(Part of a data file)
* BEGIN *

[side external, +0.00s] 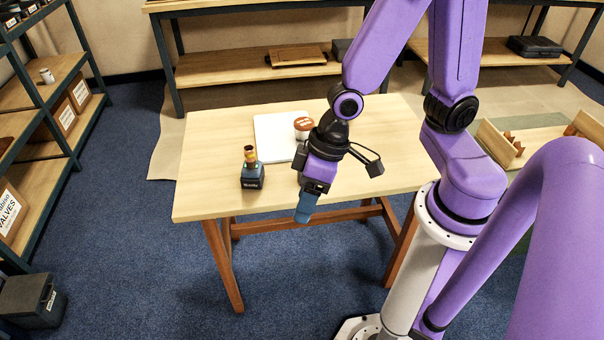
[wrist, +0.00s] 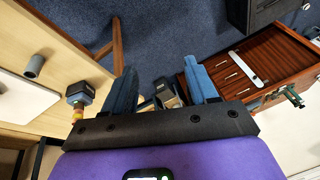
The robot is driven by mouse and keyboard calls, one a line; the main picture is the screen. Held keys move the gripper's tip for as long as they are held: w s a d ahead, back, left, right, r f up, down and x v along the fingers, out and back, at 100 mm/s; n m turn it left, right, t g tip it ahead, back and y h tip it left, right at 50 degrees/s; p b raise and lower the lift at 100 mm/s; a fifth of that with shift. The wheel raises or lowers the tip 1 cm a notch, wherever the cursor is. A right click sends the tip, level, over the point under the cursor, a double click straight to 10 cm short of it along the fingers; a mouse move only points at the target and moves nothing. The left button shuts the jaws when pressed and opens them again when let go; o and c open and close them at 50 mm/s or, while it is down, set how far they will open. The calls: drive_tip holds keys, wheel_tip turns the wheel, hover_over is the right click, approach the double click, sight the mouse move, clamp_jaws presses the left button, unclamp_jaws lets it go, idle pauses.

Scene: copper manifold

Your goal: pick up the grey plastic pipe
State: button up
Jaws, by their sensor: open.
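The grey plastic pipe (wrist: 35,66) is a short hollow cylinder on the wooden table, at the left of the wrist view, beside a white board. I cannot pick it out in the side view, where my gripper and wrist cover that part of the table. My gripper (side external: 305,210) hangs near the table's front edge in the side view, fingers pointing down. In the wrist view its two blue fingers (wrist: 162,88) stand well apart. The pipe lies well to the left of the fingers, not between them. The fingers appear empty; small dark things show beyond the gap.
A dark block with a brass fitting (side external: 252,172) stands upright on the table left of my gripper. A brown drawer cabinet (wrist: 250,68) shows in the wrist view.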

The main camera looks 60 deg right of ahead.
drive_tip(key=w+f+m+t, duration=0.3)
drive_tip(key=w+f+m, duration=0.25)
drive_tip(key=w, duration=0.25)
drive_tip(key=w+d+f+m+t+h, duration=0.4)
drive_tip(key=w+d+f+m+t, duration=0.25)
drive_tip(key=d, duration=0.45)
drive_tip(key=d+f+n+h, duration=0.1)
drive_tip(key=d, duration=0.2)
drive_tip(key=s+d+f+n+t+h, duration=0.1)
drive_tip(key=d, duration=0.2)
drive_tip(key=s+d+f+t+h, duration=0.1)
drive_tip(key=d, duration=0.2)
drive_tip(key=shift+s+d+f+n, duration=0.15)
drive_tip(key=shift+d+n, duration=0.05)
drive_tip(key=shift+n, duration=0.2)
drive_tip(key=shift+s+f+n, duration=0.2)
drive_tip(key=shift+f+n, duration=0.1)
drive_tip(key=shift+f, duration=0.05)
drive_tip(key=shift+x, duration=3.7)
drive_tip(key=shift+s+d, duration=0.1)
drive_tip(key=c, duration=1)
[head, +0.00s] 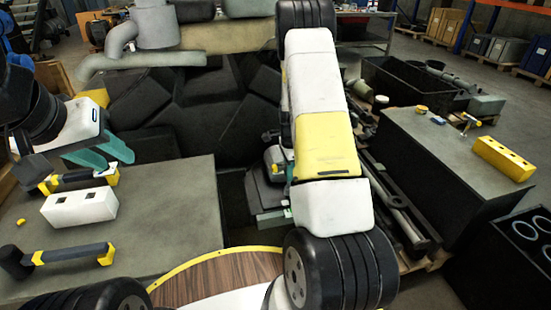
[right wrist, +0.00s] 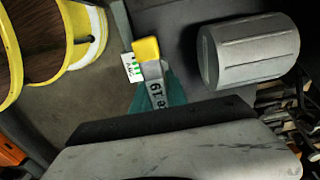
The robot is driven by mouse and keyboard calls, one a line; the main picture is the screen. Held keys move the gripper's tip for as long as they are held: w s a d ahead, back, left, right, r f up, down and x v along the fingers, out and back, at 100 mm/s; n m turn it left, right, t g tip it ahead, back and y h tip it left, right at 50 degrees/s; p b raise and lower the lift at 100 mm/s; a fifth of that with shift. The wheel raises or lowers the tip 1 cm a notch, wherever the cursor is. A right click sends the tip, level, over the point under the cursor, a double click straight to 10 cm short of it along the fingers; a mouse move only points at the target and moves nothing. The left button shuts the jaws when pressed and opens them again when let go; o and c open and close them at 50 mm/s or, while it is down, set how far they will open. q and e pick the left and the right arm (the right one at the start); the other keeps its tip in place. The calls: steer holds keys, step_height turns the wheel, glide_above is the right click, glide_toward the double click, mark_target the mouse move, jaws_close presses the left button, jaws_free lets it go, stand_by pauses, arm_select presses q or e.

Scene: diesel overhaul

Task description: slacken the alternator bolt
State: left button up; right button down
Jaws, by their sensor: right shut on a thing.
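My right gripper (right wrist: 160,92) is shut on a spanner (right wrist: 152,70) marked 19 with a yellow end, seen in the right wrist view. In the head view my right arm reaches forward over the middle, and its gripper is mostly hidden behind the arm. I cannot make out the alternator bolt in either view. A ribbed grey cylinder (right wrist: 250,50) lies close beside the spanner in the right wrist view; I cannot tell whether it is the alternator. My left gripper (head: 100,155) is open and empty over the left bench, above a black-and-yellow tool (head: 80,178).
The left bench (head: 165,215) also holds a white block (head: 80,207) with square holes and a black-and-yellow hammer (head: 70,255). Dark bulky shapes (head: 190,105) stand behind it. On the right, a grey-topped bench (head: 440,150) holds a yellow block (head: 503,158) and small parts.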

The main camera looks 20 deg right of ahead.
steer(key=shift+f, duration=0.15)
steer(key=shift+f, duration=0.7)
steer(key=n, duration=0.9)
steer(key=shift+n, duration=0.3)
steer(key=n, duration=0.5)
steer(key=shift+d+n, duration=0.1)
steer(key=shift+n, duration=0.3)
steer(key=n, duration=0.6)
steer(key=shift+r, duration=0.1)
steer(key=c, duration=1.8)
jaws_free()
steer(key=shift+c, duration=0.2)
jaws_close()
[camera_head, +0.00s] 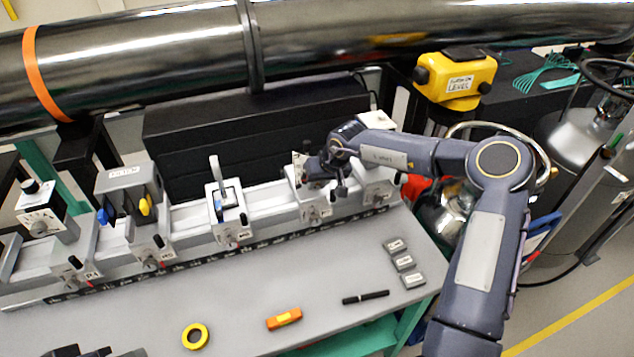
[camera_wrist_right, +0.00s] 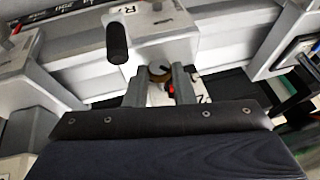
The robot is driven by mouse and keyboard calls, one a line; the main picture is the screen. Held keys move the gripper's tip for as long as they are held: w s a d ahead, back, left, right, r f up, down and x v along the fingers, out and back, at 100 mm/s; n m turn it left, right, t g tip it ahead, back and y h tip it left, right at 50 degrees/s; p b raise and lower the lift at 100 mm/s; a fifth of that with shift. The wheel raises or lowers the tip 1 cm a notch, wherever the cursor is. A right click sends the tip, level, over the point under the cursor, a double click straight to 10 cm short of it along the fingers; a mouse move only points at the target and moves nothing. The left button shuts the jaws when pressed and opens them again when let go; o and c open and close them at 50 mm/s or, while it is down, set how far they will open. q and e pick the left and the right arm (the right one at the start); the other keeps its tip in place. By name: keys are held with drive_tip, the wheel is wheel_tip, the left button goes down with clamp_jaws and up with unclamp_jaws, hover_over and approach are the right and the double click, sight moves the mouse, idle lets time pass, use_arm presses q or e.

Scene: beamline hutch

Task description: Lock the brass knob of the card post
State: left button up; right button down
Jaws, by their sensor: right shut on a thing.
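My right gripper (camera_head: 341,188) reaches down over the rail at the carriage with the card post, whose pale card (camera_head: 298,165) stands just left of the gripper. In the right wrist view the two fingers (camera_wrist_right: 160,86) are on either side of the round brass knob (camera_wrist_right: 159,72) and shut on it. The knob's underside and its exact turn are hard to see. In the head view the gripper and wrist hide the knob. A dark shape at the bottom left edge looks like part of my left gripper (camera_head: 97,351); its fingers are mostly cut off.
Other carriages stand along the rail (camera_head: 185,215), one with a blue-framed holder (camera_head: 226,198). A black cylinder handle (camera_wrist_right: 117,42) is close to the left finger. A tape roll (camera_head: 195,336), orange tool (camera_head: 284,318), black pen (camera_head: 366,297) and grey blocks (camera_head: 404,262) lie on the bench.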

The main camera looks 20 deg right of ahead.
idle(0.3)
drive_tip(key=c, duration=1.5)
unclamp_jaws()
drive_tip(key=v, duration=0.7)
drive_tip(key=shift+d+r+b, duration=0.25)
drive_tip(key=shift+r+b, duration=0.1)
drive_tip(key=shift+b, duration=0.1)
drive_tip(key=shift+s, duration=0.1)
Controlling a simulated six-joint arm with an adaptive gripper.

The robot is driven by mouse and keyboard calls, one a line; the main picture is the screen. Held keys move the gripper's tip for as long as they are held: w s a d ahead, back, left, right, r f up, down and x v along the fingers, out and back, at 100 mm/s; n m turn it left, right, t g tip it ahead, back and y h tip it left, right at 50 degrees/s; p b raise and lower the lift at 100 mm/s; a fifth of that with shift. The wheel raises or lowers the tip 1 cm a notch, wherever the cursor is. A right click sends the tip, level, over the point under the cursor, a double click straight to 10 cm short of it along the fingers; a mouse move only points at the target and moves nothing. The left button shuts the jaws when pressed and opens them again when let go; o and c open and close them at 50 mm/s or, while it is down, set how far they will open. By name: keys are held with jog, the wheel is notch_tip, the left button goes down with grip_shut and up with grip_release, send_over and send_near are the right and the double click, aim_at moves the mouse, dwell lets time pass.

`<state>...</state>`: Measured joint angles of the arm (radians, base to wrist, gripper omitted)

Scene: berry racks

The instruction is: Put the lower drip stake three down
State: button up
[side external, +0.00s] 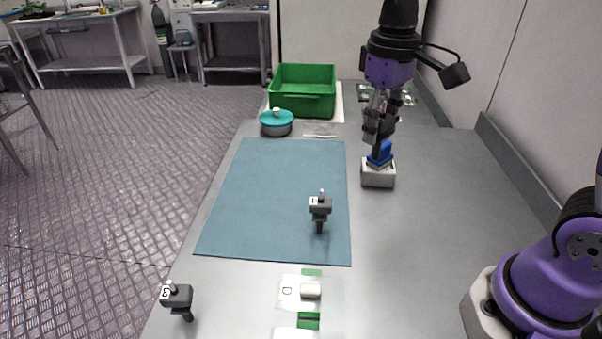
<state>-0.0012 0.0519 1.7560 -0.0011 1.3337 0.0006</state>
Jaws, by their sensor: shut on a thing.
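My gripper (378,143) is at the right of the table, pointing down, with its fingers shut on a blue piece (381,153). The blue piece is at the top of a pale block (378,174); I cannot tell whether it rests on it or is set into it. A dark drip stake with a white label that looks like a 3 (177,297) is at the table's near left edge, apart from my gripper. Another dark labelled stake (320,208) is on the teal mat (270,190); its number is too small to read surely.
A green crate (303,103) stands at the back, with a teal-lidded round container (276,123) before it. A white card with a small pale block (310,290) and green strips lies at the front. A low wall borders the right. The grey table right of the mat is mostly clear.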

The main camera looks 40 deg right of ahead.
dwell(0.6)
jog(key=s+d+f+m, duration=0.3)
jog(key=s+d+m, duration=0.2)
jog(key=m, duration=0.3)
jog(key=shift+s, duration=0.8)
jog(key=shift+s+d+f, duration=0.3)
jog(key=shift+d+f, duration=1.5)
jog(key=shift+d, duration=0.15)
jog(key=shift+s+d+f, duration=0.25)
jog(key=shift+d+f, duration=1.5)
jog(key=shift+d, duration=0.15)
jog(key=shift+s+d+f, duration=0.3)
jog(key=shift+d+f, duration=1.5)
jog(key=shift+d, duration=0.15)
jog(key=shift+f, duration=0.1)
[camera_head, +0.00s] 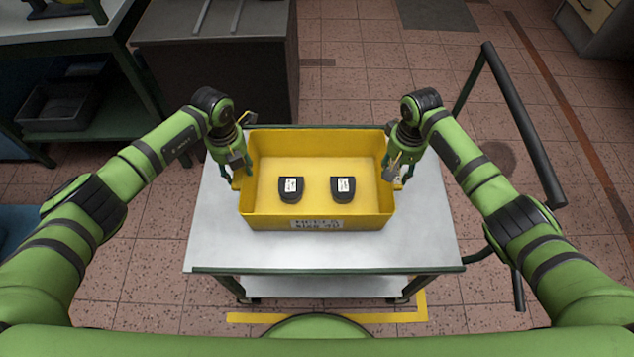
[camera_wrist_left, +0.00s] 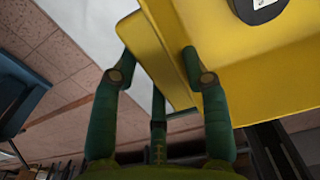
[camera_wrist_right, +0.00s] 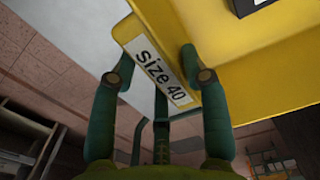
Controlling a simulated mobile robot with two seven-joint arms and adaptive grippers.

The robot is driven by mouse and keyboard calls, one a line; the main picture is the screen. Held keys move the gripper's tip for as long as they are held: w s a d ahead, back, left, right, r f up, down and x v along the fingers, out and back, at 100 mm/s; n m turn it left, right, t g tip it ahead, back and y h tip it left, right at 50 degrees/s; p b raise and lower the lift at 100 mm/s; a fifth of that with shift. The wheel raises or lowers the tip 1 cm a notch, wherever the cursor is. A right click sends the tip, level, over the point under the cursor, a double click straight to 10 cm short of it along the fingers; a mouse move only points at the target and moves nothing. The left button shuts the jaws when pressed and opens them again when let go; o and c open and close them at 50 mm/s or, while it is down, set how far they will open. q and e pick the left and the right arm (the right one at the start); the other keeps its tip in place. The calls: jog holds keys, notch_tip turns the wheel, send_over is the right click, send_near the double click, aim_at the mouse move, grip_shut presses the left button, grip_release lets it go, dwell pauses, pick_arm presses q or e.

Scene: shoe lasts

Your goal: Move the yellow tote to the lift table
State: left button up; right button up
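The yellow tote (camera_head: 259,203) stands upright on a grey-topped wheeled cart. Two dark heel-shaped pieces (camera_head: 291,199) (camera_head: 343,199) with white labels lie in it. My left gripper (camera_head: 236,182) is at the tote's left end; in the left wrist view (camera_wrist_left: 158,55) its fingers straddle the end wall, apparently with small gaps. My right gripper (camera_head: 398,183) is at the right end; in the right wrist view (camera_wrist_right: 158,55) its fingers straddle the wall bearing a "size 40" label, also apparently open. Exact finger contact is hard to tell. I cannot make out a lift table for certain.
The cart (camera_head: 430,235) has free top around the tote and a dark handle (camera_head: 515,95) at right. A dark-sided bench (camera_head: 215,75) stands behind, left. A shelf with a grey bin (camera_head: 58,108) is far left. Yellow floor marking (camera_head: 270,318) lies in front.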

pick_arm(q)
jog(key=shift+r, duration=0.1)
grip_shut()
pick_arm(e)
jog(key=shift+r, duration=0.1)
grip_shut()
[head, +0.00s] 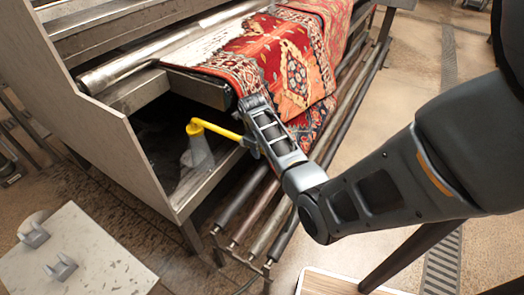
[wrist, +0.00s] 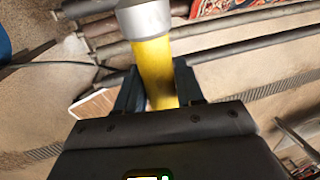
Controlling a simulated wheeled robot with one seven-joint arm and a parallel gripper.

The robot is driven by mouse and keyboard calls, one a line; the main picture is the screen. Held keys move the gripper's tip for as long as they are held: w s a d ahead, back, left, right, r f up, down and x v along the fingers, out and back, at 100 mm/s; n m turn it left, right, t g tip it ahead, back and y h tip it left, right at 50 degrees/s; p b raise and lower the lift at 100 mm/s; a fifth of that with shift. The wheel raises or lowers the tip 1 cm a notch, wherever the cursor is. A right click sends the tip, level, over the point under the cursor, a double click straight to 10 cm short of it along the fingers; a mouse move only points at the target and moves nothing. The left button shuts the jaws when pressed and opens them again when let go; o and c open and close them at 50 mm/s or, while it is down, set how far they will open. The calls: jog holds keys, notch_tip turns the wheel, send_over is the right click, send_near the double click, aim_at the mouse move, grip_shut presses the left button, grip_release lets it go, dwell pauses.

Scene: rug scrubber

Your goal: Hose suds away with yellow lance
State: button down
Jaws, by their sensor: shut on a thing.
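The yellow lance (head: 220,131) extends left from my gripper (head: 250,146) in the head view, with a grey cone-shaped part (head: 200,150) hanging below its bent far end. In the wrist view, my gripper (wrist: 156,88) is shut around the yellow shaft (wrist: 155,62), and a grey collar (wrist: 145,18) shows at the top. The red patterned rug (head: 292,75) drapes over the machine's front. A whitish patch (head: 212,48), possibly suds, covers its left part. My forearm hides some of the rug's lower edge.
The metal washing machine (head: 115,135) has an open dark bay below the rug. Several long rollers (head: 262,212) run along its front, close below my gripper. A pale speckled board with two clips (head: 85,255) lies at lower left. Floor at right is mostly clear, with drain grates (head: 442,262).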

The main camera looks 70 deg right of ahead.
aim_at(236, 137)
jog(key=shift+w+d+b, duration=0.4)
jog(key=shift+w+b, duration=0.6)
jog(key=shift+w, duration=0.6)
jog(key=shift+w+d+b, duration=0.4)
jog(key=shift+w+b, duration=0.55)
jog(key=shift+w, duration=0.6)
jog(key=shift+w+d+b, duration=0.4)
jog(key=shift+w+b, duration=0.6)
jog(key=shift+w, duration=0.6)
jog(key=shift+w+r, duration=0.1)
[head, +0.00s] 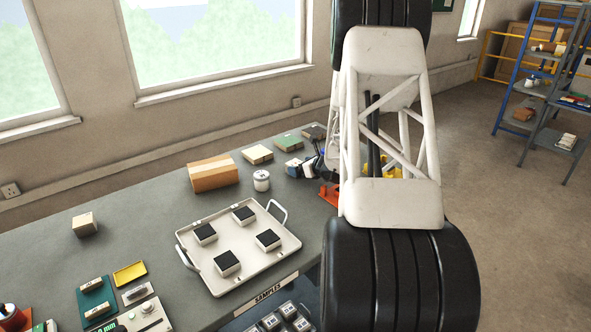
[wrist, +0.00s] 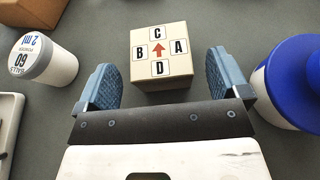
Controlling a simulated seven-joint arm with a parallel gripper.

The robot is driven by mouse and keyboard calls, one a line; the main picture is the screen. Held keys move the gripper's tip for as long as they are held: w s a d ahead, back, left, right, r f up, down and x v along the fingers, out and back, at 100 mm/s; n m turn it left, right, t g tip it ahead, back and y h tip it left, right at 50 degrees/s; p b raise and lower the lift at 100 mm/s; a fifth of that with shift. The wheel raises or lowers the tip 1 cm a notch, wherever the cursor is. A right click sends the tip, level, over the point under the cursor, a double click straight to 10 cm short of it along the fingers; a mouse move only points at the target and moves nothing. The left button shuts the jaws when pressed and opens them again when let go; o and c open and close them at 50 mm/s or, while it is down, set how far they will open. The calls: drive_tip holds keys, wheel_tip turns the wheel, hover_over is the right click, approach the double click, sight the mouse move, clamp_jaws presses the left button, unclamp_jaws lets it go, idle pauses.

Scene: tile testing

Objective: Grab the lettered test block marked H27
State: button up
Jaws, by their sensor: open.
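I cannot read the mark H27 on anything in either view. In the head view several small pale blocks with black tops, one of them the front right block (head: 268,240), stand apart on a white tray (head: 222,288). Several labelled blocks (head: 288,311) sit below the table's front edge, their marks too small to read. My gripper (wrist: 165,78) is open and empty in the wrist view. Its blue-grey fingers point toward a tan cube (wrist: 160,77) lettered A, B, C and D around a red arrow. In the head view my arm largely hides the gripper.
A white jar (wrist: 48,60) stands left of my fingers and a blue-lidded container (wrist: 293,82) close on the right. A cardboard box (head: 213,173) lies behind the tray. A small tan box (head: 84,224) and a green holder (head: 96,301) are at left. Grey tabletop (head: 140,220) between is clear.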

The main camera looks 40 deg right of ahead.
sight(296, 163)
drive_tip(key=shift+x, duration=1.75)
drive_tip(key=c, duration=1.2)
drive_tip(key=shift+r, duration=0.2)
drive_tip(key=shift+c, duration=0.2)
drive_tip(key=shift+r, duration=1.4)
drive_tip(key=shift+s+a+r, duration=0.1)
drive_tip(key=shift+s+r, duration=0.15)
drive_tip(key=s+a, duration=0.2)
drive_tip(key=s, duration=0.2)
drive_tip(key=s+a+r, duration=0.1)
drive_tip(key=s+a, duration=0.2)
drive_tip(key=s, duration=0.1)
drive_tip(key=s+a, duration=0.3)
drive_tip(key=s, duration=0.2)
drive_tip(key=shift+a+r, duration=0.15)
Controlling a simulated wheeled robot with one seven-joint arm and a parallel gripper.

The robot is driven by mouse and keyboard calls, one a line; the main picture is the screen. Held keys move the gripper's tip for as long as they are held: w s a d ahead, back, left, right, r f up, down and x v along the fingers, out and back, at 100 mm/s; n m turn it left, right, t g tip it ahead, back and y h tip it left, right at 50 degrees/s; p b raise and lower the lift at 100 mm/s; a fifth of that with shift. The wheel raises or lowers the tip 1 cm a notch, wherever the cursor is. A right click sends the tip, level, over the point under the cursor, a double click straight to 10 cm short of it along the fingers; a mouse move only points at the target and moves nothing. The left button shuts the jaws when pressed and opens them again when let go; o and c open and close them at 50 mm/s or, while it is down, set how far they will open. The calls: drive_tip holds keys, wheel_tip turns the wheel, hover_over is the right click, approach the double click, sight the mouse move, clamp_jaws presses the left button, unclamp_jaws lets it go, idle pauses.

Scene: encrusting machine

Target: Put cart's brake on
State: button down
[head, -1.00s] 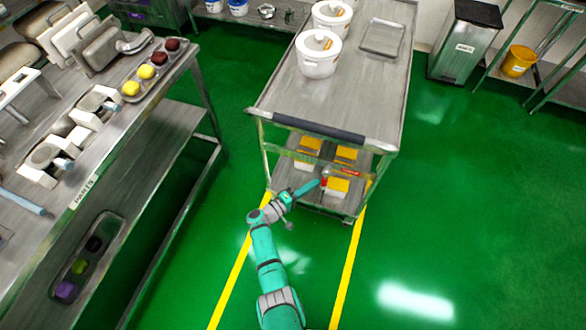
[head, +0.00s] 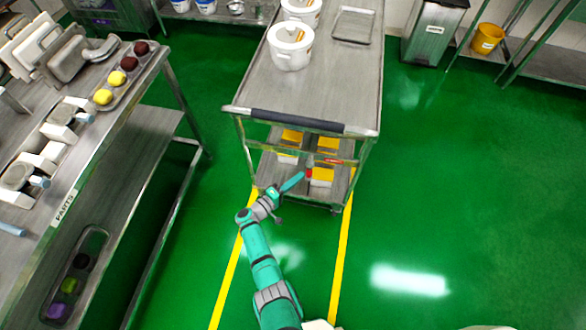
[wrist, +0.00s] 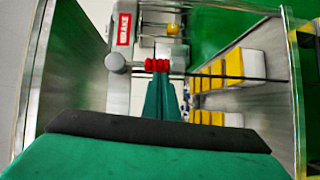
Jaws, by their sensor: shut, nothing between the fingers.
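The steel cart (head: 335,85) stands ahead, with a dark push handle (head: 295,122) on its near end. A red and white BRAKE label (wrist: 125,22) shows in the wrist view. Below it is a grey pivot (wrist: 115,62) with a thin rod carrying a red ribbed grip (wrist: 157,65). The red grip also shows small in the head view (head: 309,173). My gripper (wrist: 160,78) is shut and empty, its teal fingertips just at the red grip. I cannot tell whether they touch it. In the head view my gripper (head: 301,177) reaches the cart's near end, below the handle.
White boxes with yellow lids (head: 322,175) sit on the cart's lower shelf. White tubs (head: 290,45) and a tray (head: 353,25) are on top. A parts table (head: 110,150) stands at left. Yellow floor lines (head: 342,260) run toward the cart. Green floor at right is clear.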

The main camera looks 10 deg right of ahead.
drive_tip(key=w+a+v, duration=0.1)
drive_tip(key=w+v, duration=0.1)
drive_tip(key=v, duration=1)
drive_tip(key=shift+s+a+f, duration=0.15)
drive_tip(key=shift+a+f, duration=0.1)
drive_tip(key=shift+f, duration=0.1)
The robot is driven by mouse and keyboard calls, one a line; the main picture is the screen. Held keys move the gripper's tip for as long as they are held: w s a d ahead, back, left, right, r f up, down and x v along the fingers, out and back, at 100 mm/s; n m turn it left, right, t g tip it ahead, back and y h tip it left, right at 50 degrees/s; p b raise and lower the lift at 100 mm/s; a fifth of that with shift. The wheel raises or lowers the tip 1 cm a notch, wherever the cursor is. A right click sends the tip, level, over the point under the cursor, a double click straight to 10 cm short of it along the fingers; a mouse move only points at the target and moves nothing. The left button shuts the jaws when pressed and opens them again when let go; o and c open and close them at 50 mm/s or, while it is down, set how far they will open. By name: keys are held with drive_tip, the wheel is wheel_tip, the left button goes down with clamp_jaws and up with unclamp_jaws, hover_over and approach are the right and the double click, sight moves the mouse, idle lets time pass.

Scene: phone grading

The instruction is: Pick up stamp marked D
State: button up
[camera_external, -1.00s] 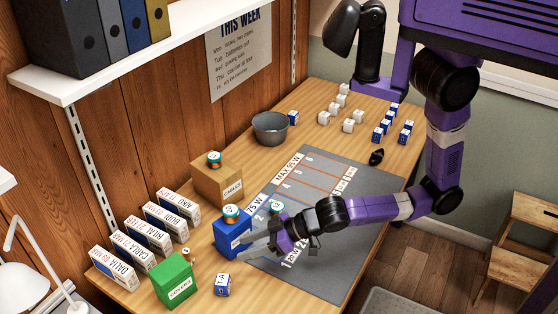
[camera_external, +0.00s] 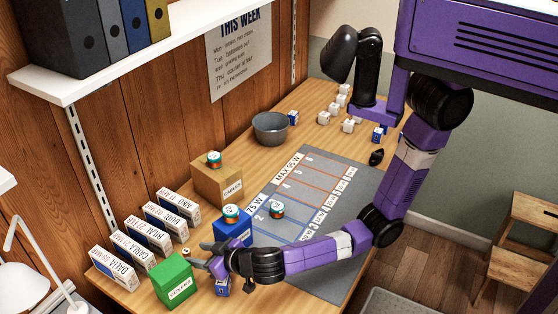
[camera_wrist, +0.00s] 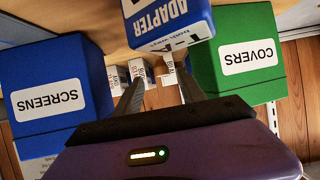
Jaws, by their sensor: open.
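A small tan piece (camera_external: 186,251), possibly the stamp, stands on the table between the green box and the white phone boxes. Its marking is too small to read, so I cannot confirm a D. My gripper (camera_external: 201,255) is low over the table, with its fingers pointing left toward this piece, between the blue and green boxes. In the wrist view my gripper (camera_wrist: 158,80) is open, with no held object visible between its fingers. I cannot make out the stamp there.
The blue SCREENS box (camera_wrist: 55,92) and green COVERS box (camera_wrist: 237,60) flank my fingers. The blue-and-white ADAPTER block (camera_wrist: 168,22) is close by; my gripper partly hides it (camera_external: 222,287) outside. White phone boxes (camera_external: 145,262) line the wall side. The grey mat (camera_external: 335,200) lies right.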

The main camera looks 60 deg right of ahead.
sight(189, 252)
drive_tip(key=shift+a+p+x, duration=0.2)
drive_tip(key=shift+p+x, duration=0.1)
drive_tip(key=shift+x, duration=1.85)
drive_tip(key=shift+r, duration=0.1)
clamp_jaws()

* END *

EXERCISE OBJECTIVE =
Scan the records for the string "instruction". Copy each line in which it appears.

REPLY =
The instruction is: Put the lower drip stake three down
The instruction is: Pick up stamp marked D

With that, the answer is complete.